Nesse sentido aquela rede social tornou-se o grande inimigo da sociedade
aberta. Se Karl Popper fosse vivo hoje, talvez colocasse o senhor Zuckerberg
ao lado de Platão, Hegel e Marx. Não obviamente pela filosofia historicista,
que o americano não dá para tanto, mas pelo potencial de erosão dos ideais
iluministas que a sua plataforma produz. No Facebook a discussão de
ideias é trocada pelo insulto, a força bruta substitui a persuasão e o método
científico é abandonado a favor do achismo.
O jornalismo já foi triturado por este e por outros gigantes da era
tecnológica, um efeito tido como colateral do progresso.

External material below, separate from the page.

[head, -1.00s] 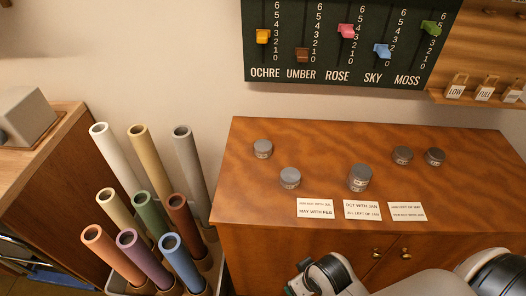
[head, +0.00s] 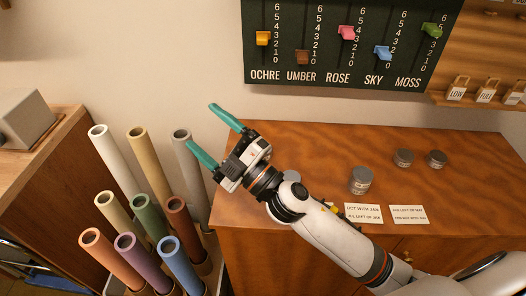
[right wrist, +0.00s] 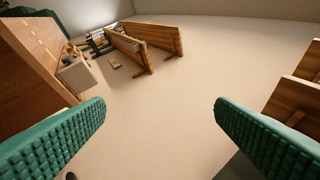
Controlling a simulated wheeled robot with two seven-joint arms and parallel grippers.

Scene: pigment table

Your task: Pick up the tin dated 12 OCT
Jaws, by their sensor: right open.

Mas agora que se percebe melhor a importância
de uma imprensa livre para a democracia, especialmente em épocas em que o
obscurantismo se espalha sob a forma do populismo, interessa perceber que a
ameaça sob o nosso modo de vida é real e que o Facebook é parte do problema. Não é único – o Youtube, controlado pela
Google, também é uma ferramenta de disseminação do discurso de ódio com
especial impacto em crianças e jovens, mas é o modelo do Facebook que o torna
tão letal no impacto.
Compete aos estados agir, com as ferramentas que têm em mão, para
limitar o poder destas entidades supranacionais. O discurso de ódio é
sancionado nas democracias e o argumento de que estas plataformas não são responsáveis
pelo conteúdo que promovem já não tem sustentação. Ao mesmo tempo, as práticas
monopolistas e o desrespeito pelos direitos dos cidadãos também colocam estas
empresas na mira dos reguladores – e a União Europeia é instrumental num ataque
cada vez mais necessário a estes inimigos da democracia.
Mas compete também aos cidadãos informarem-se e criarem mecanismos para
evitarem ser manipulados. Por definição, ninguém gosta de ser tomado por
idiota. Se calhar, convém deixar de perder tempo em locais onde é exatamente
esse o papel que nos está destinado.